Wednesday, May 14, 2008

Bug trap

After my first night of data collection I learned a few things: 1. It takes 30 minutes to set up the equipment but only 10 to take it down. 2. One of my recorders is not working, which I found out only after the fact. 3. Looks like there might only be Mexican Freetails in the city. Of course it's way too soon to tell. 4. There are very few flying insects in the city. 5. Some people are interested in what I'm doing, but most people in the city are careful not to look too closely. Kind of sad, but it bodes well for the safety of my equipment. I added a photo to my last entry so you can see the finished detector rig. And on this entry you can see my sticky trap for flying insects. It's a water bottle painted camo, with a coat hanger stuck inside. Double-sided tape holds an 8.5 x 11 inch transparency sheet to the outside. I spray it with tanglefoot and then hang it near the bat detector to get a sense of relative insect activity in the night. In the morning I wrap a second transparency sheet around the sticky first one and pull them both off.

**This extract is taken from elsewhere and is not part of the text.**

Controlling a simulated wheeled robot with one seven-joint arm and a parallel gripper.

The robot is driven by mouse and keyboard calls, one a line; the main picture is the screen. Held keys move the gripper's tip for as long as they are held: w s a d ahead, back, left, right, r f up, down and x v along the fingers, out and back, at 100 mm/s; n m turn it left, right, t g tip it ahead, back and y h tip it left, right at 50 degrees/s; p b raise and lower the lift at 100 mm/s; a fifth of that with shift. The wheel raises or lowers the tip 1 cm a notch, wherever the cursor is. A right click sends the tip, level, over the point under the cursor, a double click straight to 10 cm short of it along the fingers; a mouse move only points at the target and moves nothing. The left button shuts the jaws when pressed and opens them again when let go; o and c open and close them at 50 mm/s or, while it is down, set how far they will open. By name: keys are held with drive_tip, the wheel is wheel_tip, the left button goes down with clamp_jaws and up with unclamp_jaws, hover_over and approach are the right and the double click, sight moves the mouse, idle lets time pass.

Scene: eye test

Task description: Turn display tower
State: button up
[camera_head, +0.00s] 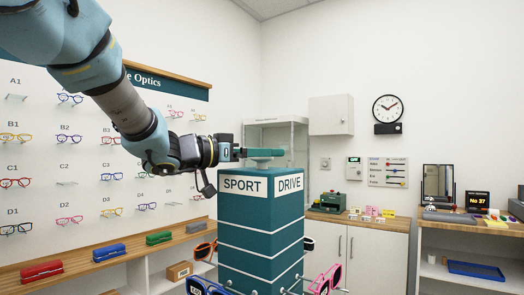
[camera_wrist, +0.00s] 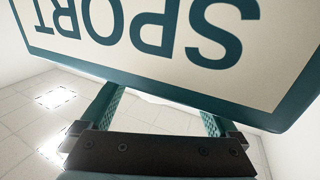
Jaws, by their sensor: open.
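The display tower (camera_head: 258,235) is a teal square column with white bands. Its top carries the white signs SPORT (camera_head: 242,185) and DRIVE (camera_head: 289,182), and glasses hang low on its sides. My gripper (camera_head: 256,153) reaches in from the left at the height of the tower's top, over the SPORT side. In the wrist view the SPORT sign (camera_wrist: 150,45) is upside down and very close. My two teal fingers (camera_wrist: 160,112) are spread apart, and their tips are hidden behind the tower's upper edge. I cannot tell whether they touch the tower.
A wall display of glasses (camera_head: 62,140) and a wooden shelf (camera_head: 110,258) with coloured cases stand on the left. A glass cabinet (camera_head: 283,135) is behind the tower. A white counter (camera_head: 372,240) and a desk (camera_head: 470,228) with a mirror (camera_head: 438,184) are at right.

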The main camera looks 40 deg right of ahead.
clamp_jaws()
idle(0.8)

I've got to run now but will write more after I upload the second night's data and have a look at it.

Monday, May 12, 2008

Have a plan in case of goats

Today was my first full day in the field for my project. I've got three sets of equipment, complete with camo-painted waterproof casings and human-proof cages pictured above hanging from a tree. I made up a random schedule of my 19 parks, and this afternoon set off around 6:30pm. My first two stops, at the Interior Green Belt and Golden Gate Heights, went fairly uneventfully. I was able to lug the cages to the previously selected random location and secure them to a tree. I also set out traps for flying insects, which I'll also tell you more about later. I'll be curious to see if I get any Light Brown Apple Moths which are causing quite a controversy here in the bay area. When I got to my last location, Glen Canyon, I got my surprise. Goats! I knew they periodically deploy a herd of goats in the park to keep the plants grazed and reduce fire danger. My first clue was a sign pasted over the park entrance warning neighbors to keep their dogs on leash. Then I saw goat droppings on the ground. Then I saw electric fencing up and goats happily munching plants exactly around my carefully selected random location. OK: I'm not going to record bats here tonight! Even if the goats hadn't been in the exact spot I needed I probably wouldn't have left my equipment there. Too much of a chance that they'd disrupt bat activity (or otherwise make it not average for the park.) Also, I would worry that the electric fence might generate ultrasonic interference. So, I'll have to wait a few days and try that park later. With some quick thinking I decided to try for another park nearby, at Twin Peaks. This spot was easy to get to in the dwindling light. As I was setting up the equipment, a local resident got curious and came to see what I was doing. Hopefully I rattled off enough bat trivia to convince him I was not a terrorist or a spy. I really do need to come up with some kind of label on my equipment in case someone actually does notice it. So tomorrow I'm up early and will go collect the detectors and the insect traps and see what I got. Woo-hoo! Science in progress!